*Task instructions:* Go through the entries below and pick out every line with "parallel".

Recorded robot episodes
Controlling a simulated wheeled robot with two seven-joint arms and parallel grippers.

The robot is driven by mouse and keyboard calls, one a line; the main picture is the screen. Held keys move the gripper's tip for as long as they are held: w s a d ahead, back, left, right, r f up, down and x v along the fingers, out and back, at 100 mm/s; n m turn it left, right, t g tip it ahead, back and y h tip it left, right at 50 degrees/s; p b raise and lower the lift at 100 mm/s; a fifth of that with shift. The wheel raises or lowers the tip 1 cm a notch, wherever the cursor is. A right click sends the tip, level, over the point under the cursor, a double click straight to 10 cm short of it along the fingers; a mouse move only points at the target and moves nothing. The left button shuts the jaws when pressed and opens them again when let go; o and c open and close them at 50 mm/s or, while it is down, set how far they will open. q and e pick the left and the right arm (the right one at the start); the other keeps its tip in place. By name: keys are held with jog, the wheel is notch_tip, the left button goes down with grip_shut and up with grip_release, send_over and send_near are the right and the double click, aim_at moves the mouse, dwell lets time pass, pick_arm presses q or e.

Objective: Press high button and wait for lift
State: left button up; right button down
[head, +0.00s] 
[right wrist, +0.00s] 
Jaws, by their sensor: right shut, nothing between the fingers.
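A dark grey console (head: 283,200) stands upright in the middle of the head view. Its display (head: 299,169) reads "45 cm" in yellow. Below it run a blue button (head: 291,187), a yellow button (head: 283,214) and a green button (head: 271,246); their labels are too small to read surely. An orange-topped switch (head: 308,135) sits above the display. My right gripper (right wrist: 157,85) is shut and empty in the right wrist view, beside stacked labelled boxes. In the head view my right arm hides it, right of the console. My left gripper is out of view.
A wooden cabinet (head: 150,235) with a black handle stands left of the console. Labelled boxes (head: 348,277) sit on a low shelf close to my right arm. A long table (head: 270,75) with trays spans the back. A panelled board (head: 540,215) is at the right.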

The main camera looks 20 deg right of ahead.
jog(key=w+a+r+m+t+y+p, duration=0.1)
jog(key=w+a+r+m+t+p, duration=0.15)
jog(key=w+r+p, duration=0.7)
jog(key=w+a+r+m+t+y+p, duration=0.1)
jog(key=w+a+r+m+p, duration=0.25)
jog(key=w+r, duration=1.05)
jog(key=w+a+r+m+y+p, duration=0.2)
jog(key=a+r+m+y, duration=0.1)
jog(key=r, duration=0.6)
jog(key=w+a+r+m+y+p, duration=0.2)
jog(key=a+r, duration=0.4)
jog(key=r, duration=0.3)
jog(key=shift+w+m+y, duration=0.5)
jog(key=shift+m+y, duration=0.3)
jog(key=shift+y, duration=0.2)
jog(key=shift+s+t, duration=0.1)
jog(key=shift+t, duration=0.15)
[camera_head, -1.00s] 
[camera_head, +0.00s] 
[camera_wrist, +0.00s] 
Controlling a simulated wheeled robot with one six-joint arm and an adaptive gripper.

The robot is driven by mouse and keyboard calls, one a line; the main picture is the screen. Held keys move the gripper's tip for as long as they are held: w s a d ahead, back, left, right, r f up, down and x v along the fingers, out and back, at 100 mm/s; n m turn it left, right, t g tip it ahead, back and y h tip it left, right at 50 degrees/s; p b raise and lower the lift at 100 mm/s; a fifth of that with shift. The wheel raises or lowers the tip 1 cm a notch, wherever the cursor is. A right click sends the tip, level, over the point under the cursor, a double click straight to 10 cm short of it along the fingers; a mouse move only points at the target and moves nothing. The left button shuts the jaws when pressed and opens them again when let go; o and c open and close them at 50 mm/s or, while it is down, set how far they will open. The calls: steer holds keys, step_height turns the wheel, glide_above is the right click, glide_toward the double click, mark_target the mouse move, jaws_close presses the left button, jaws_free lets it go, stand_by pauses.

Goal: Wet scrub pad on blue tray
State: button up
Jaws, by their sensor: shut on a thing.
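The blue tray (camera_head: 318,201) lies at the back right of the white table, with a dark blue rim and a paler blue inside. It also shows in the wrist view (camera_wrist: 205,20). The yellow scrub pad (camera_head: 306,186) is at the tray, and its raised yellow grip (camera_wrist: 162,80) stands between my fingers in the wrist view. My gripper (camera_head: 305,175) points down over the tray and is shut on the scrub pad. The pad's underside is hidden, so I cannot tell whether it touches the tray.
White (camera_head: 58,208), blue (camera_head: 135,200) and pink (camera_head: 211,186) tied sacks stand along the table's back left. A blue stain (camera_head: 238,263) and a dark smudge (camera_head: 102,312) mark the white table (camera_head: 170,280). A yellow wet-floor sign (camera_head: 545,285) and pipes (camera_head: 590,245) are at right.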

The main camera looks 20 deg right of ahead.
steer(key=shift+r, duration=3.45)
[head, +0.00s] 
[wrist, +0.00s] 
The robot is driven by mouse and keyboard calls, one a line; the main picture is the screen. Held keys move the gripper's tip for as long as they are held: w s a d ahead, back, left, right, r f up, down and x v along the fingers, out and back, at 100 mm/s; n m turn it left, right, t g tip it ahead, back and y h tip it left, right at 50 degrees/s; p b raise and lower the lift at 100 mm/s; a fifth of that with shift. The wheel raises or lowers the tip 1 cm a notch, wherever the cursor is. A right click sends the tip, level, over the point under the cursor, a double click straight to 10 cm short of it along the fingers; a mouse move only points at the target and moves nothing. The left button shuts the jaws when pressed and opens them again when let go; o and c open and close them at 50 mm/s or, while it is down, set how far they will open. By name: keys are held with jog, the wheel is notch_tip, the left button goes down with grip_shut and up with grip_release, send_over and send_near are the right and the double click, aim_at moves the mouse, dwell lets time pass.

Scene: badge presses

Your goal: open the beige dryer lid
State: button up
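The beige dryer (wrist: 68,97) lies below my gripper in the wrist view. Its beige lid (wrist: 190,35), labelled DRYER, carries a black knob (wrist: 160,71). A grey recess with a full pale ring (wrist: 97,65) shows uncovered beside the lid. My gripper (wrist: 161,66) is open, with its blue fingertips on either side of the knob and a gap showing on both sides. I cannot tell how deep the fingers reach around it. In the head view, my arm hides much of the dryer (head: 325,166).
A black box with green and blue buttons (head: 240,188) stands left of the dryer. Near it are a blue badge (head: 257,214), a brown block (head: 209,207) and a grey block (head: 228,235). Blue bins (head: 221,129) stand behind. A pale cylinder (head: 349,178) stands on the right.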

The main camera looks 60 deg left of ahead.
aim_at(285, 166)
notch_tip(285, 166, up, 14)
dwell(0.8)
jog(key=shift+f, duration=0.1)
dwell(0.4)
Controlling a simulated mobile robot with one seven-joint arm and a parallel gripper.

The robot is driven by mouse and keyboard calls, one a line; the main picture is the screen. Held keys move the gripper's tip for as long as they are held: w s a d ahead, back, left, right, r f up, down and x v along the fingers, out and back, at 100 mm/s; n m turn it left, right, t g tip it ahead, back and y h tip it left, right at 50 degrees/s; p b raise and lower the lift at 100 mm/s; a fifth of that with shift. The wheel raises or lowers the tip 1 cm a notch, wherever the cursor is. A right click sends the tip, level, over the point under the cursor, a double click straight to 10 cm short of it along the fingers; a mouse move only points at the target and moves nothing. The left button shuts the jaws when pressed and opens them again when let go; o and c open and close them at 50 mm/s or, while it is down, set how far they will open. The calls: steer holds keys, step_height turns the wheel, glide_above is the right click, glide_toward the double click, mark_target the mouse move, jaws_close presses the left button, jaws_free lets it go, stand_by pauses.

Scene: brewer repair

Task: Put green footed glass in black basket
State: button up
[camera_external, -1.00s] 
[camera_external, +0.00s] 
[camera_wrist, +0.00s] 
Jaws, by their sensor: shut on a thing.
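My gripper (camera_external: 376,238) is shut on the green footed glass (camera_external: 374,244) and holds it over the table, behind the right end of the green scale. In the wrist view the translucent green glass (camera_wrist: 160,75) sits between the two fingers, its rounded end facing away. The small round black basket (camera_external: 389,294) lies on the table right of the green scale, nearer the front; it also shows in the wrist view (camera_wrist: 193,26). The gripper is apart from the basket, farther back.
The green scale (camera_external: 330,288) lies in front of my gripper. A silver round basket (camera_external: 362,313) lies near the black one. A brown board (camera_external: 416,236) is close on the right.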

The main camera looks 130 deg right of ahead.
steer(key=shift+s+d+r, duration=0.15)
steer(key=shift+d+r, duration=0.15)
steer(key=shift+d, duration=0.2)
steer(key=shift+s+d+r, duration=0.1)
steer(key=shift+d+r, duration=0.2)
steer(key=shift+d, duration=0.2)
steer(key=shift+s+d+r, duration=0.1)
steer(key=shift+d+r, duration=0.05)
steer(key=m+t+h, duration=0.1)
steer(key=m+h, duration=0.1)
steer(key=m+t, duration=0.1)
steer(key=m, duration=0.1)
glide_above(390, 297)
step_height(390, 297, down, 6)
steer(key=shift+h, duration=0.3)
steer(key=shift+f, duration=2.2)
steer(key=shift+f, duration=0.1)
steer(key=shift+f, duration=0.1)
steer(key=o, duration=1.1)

*Response for this exercise:*
Controlling a simulated wheeled robot with two seven-joint arms and parallel grippers.
Controlling a simulated mobile robot with one seven-joint arm and a parallel gripper.

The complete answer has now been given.